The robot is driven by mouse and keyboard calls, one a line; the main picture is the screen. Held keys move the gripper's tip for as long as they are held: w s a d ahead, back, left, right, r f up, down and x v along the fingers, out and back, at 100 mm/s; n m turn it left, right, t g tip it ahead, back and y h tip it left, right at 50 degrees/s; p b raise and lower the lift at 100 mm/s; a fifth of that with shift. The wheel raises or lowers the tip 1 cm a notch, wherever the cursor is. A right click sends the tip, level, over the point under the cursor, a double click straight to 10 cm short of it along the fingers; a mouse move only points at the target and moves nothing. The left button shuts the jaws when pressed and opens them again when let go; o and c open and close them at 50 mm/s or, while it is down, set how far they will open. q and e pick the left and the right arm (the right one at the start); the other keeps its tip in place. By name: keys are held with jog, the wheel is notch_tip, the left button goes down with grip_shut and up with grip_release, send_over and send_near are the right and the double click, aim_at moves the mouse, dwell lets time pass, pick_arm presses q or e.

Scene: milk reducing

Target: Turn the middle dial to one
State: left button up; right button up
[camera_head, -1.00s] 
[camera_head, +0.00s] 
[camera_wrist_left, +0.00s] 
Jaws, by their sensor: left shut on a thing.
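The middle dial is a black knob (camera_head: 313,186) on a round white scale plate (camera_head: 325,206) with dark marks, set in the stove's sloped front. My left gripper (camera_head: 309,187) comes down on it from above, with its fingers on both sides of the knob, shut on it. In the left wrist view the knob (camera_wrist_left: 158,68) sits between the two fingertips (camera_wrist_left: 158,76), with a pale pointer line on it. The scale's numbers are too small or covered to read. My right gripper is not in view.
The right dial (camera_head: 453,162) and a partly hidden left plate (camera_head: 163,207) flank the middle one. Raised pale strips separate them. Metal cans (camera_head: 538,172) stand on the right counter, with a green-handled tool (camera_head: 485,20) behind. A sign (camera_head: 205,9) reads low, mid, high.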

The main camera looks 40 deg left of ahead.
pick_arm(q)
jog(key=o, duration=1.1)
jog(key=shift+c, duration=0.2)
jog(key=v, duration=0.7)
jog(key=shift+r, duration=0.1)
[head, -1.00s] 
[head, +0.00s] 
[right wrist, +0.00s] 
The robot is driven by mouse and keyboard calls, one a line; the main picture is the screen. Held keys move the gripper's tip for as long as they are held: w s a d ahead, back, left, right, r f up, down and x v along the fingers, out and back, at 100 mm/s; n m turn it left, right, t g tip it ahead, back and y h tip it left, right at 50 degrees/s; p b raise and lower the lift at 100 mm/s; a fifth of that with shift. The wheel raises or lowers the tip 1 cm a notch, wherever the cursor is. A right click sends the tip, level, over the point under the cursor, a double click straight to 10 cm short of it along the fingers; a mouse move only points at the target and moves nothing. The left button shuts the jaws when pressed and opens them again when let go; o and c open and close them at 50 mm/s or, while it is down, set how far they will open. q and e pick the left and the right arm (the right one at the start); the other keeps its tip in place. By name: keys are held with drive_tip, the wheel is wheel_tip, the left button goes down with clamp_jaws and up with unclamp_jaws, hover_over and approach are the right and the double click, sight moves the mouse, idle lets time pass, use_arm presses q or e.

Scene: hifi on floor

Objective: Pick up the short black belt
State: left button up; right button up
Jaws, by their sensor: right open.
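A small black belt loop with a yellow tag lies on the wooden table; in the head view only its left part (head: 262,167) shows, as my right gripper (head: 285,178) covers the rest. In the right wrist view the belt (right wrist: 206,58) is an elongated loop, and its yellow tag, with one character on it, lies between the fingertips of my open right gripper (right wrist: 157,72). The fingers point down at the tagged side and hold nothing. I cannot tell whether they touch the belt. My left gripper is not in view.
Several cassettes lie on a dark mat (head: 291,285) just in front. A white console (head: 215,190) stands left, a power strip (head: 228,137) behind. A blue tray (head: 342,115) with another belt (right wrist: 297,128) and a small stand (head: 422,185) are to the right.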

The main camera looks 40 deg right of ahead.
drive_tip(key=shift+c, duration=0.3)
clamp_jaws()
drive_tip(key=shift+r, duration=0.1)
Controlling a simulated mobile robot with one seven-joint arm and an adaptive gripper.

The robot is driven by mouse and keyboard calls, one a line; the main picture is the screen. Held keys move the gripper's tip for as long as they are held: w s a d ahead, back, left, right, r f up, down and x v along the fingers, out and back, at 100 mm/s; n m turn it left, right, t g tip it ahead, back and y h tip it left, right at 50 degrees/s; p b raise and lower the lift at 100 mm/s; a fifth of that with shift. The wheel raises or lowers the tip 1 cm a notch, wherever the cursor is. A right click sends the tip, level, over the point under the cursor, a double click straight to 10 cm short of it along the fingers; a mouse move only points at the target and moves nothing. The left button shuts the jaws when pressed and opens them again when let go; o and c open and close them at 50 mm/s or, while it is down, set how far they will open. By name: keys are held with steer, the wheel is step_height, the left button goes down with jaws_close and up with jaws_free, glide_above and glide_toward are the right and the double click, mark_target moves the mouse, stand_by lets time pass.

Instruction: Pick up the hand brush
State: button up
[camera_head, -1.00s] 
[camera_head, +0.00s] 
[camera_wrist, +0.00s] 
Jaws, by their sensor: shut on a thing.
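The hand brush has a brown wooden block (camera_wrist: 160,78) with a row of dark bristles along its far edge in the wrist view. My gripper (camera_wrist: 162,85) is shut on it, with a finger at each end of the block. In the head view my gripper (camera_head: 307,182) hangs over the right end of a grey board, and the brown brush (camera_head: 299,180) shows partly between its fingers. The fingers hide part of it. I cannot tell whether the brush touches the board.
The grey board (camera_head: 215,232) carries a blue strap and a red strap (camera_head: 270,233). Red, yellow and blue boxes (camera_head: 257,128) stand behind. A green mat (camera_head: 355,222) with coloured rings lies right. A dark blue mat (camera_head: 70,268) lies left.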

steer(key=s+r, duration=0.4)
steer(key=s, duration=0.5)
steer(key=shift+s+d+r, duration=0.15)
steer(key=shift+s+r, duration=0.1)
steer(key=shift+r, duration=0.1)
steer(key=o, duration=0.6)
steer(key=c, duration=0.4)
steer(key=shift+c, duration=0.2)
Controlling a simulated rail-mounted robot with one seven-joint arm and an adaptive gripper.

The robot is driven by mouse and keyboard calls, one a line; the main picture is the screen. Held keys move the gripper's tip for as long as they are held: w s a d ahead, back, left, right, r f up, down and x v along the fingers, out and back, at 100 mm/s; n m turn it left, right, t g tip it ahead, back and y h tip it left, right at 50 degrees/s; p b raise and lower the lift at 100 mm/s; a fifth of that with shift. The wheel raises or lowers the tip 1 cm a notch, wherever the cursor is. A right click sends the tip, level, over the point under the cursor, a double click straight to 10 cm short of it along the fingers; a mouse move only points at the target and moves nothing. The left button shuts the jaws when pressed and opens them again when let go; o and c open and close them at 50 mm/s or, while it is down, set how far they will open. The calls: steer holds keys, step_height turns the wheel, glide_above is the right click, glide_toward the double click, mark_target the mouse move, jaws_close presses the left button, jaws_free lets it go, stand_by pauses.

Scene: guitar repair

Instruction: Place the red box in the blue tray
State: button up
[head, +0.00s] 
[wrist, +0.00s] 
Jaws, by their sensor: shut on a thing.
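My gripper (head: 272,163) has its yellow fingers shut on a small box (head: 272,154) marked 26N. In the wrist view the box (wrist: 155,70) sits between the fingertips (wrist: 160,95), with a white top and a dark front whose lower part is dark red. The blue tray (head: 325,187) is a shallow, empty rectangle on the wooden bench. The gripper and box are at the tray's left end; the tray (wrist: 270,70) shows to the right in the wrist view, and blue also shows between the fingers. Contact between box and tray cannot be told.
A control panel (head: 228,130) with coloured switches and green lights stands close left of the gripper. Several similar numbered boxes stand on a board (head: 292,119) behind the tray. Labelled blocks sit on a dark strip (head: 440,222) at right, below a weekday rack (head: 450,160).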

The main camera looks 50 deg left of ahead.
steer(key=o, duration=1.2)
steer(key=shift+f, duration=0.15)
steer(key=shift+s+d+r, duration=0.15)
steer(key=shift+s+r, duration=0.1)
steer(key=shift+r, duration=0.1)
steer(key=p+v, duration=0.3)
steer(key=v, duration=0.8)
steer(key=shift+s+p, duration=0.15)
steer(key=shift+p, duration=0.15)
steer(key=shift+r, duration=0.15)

┄┄┄┄┄┄┄┄┄┄

To do: Look through the data and show every line containing "Controlling".

Solution:
Controlling a simulated mobile robot with one seven-joint arm and an adaptive gripper.
Controlling a simulated rail-mounted robot with one seven-joint arm and an adaptive gripper.

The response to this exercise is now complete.